Not my area of expertise, but I know that New York City went through convulsions over police abuse and reform following the American Civil War. I will paste some Wikipedia text below.
But first, this passage from E.L. Doctorow’s exquisite novel The Waterworks (1994). The location is New York City; the year, 1871:
I decided first of all to tell what I knew to Edmund Donne, a captain with the Municipal Police. You may not appreciate how extraordinary it was that I, or anyone else in the city of New York, for that matter, would confide in a police official. The Municipals were an organization of licensed thieves. Occasionally they interrupted their graft - gathering for practice with nightsticks on the human skull. Police jobs were customarily bought. Every exalted rank, from sergeant up through lieutenant, captain, and on to the commissioner, paid the Tweed Ring for the privilege of public service. Even patrolmen paid if they wanted to be assigned to one of the more lucrative precincts. But it was a large organization of two thousand or so, and there were some exceptions to the rule, Donne being probably the highest - ranking. Among naturalists, when a bird is seen well beyond its normal range, it is called an accidental. Donne was an accidental. He was the only captain I knew who had not paid for his commission.

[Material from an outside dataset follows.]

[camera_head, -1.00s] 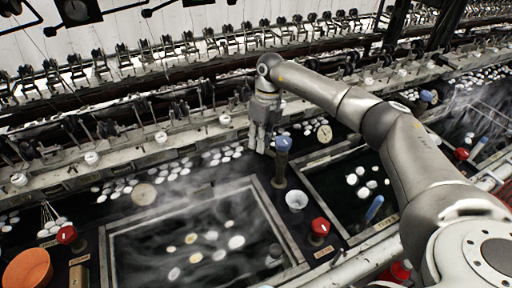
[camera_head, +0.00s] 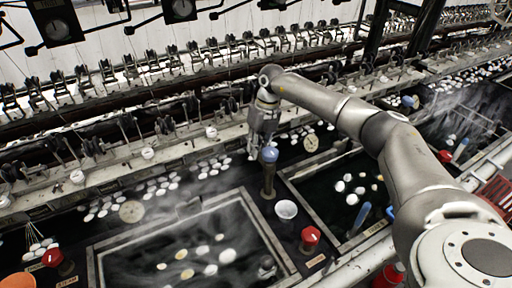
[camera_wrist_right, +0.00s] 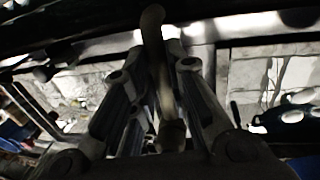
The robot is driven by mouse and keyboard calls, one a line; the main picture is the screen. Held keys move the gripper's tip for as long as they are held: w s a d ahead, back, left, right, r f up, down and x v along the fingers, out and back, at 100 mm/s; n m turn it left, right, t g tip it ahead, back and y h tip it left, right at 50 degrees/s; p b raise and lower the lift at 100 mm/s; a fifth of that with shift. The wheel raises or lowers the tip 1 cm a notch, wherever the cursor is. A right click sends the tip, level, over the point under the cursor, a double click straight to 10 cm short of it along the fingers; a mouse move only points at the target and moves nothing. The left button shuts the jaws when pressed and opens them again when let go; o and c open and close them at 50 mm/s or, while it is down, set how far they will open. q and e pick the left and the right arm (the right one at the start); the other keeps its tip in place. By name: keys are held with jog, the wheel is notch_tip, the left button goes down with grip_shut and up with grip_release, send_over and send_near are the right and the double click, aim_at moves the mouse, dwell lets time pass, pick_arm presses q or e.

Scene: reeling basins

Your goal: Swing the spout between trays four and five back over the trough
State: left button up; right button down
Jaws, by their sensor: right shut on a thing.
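The spout's post (camera_head: 268,180) has a blue cap and stands upright on the dark strip between two framed trays, the left tray (camera_head: 98,262) and the right tray (camera_head: 318,232). My right gripper (camera_head: 254,152) is just behind and left of the cap. In the right wrist view a thin curved pipe, the spout (camera_wrist_right: 154,45), runs between the two fingers, and the gripper is shut on it. In the head view the gripper hides most of the spout. Behind the trays lies the dark long trough (camera_head: 228,180) with white cocoons. My left gripper is out of view.
A white cup (camera_head: 286,209) and a red knob (camera_head: 310,235) stand near the post. An orange bowl (camera_head: 18,281) is at the lower left. A row of reeling fittings (camera_head: 150,90) runs behind the trough. Steam blurs the trays.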

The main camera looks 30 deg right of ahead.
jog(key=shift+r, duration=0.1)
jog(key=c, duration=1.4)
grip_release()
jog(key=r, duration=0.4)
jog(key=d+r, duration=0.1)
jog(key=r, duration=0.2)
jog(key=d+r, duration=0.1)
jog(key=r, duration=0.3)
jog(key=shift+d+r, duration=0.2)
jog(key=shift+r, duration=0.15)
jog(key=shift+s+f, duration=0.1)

He was also atypical of his trade in being neither Irish nor German nor uneducated. In fact, he was so dearly misplaced that he was a mystery to me. He lived in the tension characteristic of the submitted life, like someone who has taken holy orders or serves his government in an obscure foreign station. I could think, in his presence, that my familiar tawdry New York was the exotic outpost of his colonial service, or perhaps a leper colony to which he’ d given his life as a missionary.
Exquisite, yes? That man could write. (To my mind, Ragtime (1975) is the Great American Novel. The.)
Wikipedia:
The New York City Police Department (NYPD) originates in the Government of New York City attempts to control rising crime in early to mid 19th century New York City. This increased crime was due to an increased population, caused primarily by poor Irish immigrants beginning in the 1820s. The City’s reforms was modeled upon London’s Metropolitan Police Service of a full-time professional police force in 1845. The Municipal Police replaced the inadequate night watch system which had been in place since the 17th century, when the city was founded by the Dutch as New Amsterdam.
In 1857, the Municipal Police were tumultuously replaced by the Metropolitan Police, which consolidated other local police departments.
Late 19th and early 20th century trends included professionalization and struggles against corruption.